Isaiah 53:3 also prophesied Jesus would be “a man of sorrows.” Remember the rich young ruler and the Garden of Gethsemane? The young ruler rejected Jesus’s invitation, “Follow Me,” choosing worldly riches instead. (Luke 18:18-23) When Jesus saw that, “Jesus was very sorrowful.” (Luke 19:24) Jesus knew the young man’s choice meant “a furnace of fire,” where “there shall be wailing and gnashing of teeth.” (Matthew 13:42) In Gethsemane, Jesus wrestled with His approaching crucifixion’s agonies and confessed: “My soul is exceedingly sorrowful unto death.” (Mark 14:34) So, the Lord openly wept and sorrowed for sin and its consequences for all who reject Him.
I Peter 2:21 says: “Christ… leaving us an example, the ye should follow His steps.” What does this mean for us? It means we should say, as did the Psalmist: “Rivers of water run down mine eyes, because they keep not thy law,” (Psalms 119:136) and “I beheld the transgressors and grieved; because they kept not thy Word.” (Psalms 119:158) We know those who die in sin suffer eternal fire, weeping, wailing, and gnashing of teeth. But do we weep and sorrow for their sinful souls and pray God give them repentance? Great revival preachers of old did.

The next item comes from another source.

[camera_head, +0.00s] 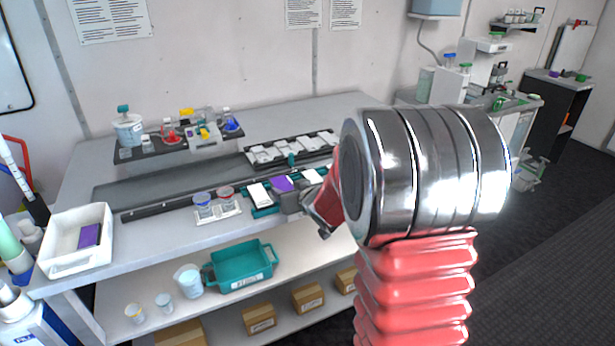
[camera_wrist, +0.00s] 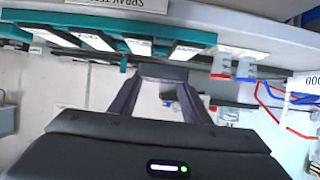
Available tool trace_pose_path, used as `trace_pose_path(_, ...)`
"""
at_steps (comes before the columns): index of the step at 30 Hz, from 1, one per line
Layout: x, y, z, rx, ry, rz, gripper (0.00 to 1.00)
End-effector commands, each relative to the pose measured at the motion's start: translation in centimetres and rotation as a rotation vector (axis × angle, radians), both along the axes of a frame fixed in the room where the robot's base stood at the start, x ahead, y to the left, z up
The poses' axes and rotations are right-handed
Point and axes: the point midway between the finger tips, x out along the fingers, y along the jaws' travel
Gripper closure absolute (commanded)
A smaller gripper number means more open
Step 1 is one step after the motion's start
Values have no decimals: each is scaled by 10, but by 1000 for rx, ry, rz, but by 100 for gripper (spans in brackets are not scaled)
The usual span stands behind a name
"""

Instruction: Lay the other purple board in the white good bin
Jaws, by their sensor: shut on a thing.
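A purple board (camera_head: 283,184) shows at the teal rack on the bench, right at my gripper (camera_head: 290,201). My gripper is shut on it, and its body hides part of the board. In the wrist view, my two fingers (camera_wrist: 160,88) reach toward a dark flat piece between their tips, whose colour is hard to tell. The white good bin (camera_head: 58,264) stands at the bench's left end, well left of my gripper, with one purple board (camera_head: 89,236) lying inside.
The teal rack (camera_head: 262,208) holds white boards beside my gripper. Two lidded cups (camera_head: 213,203) stand on a white stand between it and the bin. A teal tray (camera_head: 240,268) sits on the lower shelf. Bottles stand at the back.

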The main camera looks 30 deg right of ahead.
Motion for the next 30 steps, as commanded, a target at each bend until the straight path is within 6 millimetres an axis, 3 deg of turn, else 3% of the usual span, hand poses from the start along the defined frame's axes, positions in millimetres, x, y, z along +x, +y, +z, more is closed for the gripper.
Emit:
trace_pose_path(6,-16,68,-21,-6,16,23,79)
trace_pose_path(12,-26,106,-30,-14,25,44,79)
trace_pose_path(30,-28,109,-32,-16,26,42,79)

During the First Great Awakening, God’s great evangelist George Whitefield openly wept heaving sobs before sinful thousands, proclaiming: “If you will not weep for your crimes against a holy God, then George Whitefield will weep for you!!” Then, Whitefield would throw his head back and sob like a baby in open-air meetings, weeping for the lost multitudes. When did any 21st century preacher last do that? When did any of us last do that? When did we last weep for sinners and their certain doom, either privately before God, or publicly before sinners as did George Whitefield?

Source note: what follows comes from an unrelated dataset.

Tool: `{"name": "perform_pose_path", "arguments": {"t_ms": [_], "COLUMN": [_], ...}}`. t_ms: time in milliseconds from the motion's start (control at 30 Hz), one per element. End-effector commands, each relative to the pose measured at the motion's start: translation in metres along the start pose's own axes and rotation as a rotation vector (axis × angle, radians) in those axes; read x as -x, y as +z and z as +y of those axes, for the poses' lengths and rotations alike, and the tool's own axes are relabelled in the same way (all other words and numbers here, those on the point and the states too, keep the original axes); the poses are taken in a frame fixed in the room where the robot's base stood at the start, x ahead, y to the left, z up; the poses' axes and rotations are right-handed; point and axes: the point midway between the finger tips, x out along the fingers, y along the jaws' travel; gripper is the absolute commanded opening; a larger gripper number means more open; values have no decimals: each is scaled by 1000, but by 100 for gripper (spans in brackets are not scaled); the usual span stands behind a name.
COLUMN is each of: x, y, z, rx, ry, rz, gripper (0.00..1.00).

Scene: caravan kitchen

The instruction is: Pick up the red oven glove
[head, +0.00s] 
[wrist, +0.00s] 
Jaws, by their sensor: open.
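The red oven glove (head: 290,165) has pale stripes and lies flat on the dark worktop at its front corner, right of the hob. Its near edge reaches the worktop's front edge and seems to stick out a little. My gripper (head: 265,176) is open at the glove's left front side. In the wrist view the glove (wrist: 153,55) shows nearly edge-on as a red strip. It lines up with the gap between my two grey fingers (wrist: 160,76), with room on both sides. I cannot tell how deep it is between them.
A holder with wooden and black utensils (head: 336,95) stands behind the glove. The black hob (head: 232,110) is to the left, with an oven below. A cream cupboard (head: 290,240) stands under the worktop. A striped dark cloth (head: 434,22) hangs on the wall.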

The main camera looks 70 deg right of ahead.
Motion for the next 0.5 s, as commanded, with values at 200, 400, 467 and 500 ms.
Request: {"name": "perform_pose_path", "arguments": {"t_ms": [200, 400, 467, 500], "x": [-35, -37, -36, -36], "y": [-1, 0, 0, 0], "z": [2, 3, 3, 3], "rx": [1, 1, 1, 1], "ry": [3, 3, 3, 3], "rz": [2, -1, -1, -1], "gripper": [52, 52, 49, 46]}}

This, beloved, we must do if we are to rescue sinners from a Christless eternity. We must soak our prayers and harvest fields with torrents of hot tears and follow Jesus’s example. If we do not, folks we today love will be forever lost; weeping, wailing, and gnashing their teeth under God’s vengeance in His fiery furnace. Beloved, that need not be; and so now, weep, we must.